Tura is showing off his oil painting skill here by reproducing brilliantly the reflection and transparency of these coral and rock crystal beads.
We can imagine how these wonderfully smooth, cool beads would feel against our skin. Although their size would make wearing them impossible.
They look like familiar objects but their scale and position, draped across a scallop shell, is, like everything else to do with our Muse, supernatural.
Tura's golden dolphins are beautiful creatures with their shiny ruby eyes and pearls at their fins.
There's nothing cuddly though about their snarling mouths and spikey, ferocious teeth.

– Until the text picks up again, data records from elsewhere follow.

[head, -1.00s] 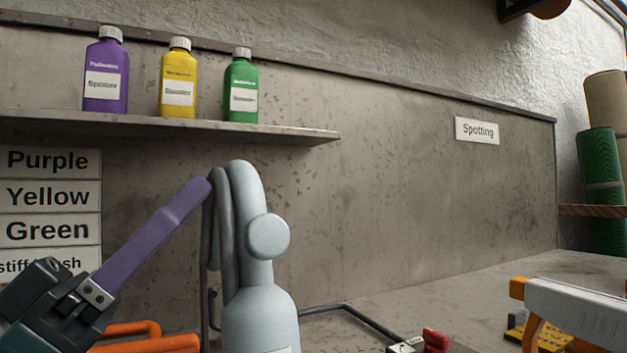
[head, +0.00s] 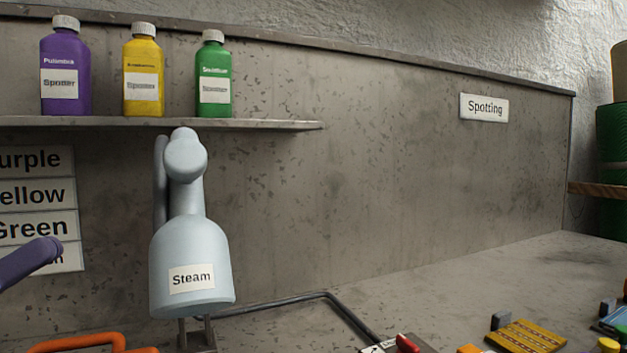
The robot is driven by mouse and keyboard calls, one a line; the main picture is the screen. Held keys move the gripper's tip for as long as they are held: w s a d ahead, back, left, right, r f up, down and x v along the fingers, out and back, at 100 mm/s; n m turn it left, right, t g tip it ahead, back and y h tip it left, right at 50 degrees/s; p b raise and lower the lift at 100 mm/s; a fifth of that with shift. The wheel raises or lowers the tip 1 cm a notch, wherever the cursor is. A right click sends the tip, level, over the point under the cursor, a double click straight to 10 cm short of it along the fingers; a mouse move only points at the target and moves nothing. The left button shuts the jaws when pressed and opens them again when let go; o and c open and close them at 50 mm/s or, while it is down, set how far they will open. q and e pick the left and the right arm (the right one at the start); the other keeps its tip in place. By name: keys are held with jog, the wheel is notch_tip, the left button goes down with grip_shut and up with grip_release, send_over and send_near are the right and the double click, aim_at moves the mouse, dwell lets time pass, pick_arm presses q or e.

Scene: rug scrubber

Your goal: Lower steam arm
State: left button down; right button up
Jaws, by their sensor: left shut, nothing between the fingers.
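The pale blue-grey steam arm (head: 187,190) stands left of centre in the head view. Its curved neck rises to a rounded top near the shelf edge in the picture. Its wide bell-shaped head carries a white "Steam" label (head: 191,279). My left gripper (head: 45,250) shows only as a purple finger end at the left edge; the rest is out of frame. It is shut and empty, left of the steam head and apart from it. My right gripper is not in view.
Purple (head: 66,68), yellow (head: 143,75) and green (head: 213,80) bottles stand on a shelf (head: 280,126). A grey bent tube (head: 290,299) and a red switch (head: 407,343) lie below. An orange handle (head: 75,341) is at lower left. The counter at right (head: 480,275) has clear room.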

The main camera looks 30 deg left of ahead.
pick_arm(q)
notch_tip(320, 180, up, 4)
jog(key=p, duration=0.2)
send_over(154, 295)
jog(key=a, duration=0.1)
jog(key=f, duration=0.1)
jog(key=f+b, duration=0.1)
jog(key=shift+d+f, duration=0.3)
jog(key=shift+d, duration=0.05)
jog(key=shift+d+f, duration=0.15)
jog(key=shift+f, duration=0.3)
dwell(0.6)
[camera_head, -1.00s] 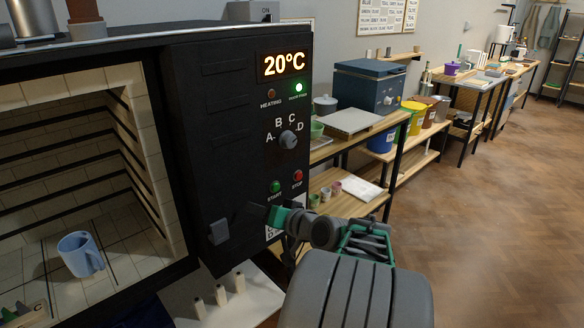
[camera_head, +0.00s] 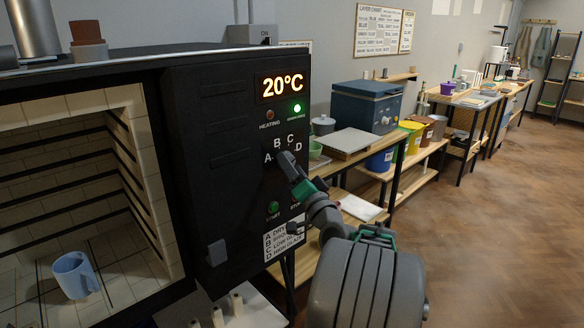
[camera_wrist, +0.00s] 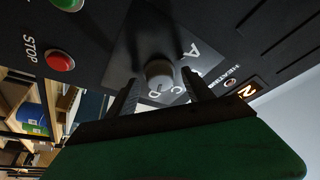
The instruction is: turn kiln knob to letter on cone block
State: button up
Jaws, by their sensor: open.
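The round grey kiln knob (camera_wrist: 158,73) shows in the wrist view on the dark panel, with the letters A, C and D near it. In the head view my gripper covers most of it, below the letters B and C. My gripper (camera_head: 282,160) is open at the panel; in the wrist view its two fingers (camera_wrist: 163,95) stand apart, one on each side of the knob. I cannot tell whether they touch it or where the knob points. The cone block is not in view now.
The kiln display (camera_head: 282,86) reads 20°C, with a green light lit below it. The red stop button (camera_wrist: 60,60) and green start button (camera_head: 273,208) sit below the knob. A blue mug (camera_head: 75,275) stands inside the open kiln. Shelves (camera_head: 400,165) stand to the right.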

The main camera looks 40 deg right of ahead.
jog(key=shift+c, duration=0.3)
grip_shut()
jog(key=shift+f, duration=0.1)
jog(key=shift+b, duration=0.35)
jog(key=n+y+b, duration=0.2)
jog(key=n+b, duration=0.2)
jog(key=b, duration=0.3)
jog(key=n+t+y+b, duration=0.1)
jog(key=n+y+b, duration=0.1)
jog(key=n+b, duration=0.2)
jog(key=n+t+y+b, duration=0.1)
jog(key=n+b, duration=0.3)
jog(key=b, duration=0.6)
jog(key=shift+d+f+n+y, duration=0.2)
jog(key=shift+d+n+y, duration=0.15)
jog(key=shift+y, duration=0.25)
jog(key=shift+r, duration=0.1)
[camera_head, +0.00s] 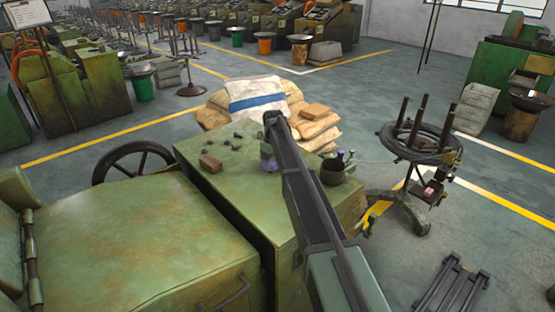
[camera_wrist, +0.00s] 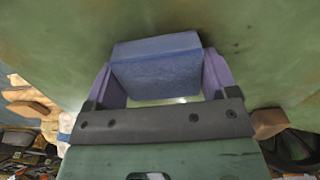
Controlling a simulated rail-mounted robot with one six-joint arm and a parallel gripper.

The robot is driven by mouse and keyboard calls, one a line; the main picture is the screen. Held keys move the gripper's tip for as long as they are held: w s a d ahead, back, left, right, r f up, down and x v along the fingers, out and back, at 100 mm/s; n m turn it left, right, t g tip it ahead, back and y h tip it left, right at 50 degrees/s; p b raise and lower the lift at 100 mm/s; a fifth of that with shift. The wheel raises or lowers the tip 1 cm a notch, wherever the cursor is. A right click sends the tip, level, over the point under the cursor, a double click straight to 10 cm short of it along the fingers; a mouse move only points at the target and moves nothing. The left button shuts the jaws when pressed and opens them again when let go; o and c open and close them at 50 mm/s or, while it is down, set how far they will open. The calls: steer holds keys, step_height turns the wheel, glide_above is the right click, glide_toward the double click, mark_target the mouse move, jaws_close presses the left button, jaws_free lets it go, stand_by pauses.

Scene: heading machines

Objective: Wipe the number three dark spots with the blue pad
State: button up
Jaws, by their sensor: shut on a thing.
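My gripper (camera_wrist: 162,78) is shut on the blue pad (camera_wrist: 155,65), with one purple finger on each side of it. In the head view the pad (camera_head: 266,150) shows small beside the end of my arm, just over the green machine top (camera_head: 195,150). I cannot tell whether it touches the surface. Several small dark spots (camera_head: 236,148) lie on the top, to the left of the pad. In the wrist view a faint dark smudge (camera_wrist: 243,46) shows on the green surface right of the pad. No numbers can be read on the spots.
A brown block (camera_head: 210,163) sits on the top left of the pad. A dark bowl (camera_head: 332,172) and small bottles (camera_head: 346,157) stand to the right, beyond my arm. Stacked sacks (camera_head: 315,125) are behind the machine. A round-topped stand (camera_head: 418,140) is on the right.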

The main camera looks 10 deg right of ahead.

They are reminiscent of sea monsters and there is something rather menacing about their presence.
They are beautiful but in no way frivolous or approachable.
Easily missed in the bottom left-hand corner of the painting, is a man riding into the hills.
This human figure on a recognisable horse is in contrast to the fantastical Muse.
The countryside too would have reminded the Este of the hills around their hunting lodge at Belfiore near Ferrara where this painting once hung.
Another tiny human presence is the blacksmith seated and hammering away bottom right.
Why a blacksmith?
He could be there to represent the Muse's ability to inspire; the resounding sound of the hammer on metal suggestive of the rich and clear tones of poetry.
A green scallop shell frames Calliope's head like a sort of secular halo.
It too has something other-worldly about it.
Like the dolphins it's a sea creature. A hint perhaps at a connection between the Muses and the Sirens; creatures half bird half woman who lured sailors to their death with their song.